— start of PROVIDED DATA —

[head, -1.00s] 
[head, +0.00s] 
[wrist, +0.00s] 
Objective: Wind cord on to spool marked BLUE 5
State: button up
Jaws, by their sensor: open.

— end of PROVIDED DATA —
— start of PROVIDED DATA —

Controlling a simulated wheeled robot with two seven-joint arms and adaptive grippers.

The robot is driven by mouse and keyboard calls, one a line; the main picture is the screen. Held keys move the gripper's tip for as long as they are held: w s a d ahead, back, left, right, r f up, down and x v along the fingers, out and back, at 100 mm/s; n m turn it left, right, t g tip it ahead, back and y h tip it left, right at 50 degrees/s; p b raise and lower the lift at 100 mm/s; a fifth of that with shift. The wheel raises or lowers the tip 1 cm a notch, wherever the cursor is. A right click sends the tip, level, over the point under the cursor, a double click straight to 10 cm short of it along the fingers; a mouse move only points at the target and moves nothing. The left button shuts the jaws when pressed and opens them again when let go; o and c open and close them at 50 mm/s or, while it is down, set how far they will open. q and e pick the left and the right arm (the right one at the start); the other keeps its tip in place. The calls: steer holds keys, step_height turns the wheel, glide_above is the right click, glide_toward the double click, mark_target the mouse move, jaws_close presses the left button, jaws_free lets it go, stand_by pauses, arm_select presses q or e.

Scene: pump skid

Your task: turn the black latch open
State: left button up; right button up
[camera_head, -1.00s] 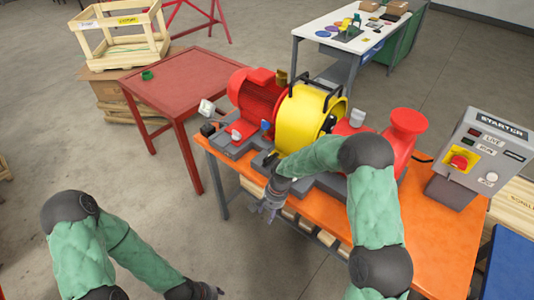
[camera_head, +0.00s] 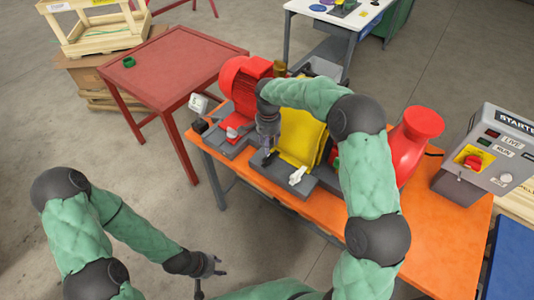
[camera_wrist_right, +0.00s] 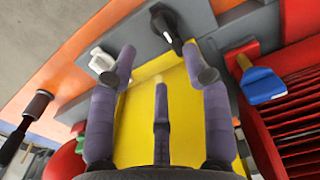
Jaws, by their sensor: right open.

— end of PROVIDED DATA —
— start of PROVIDED DATA —

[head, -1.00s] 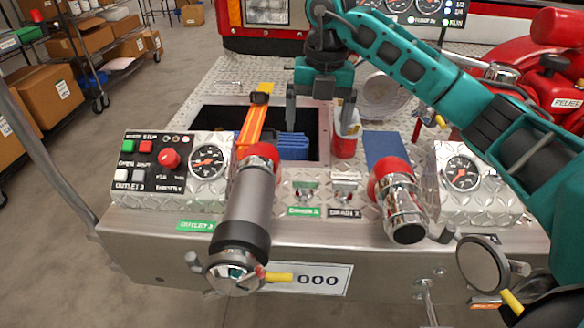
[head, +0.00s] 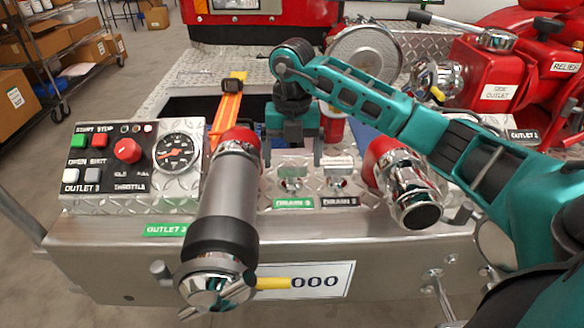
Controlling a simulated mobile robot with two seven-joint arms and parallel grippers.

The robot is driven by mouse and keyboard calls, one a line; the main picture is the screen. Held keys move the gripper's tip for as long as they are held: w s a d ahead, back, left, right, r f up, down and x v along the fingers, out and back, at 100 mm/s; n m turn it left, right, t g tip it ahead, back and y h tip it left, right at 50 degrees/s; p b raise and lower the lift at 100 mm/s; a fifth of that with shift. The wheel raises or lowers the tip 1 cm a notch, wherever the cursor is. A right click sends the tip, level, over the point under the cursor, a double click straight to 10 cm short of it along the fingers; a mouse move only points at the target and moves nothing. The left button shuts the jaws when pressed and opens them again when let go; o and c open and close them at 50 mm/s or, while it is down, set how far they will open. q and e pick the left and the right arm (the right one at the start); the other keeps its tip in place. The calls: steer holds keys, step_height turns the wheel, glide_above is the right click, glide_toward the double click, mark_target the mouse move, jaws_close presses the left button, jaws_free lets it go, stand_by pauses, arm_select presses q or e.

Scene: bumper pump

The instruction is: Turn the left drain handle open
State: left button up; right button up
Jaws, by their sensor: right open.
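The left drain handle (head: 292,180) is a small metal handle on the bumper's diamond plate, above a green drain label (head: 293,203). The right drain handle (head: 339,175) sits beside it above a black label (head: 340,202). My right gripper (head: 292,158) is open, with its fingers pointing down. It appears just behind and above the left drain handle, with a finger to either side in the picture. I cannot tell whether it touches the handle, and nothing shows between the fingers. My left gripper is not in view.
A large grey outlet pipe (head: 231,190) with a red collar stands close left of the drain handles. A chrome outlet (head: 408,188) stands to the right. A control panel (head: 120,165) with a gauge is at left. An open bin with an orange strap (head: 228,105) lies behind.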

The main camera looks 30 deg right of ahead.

— end of PROVIDED DATA —

DIRECTIONS FOR THIS TASK: Copy whichever lines in the listing above contain the word "seven".

THE OUTPUT:
Controlling a simulated wheeled robot with two seven-joint arms and adaptive grippers.
Controlling a simulated mobile robot with two seven-joint arms and parallel grippers.

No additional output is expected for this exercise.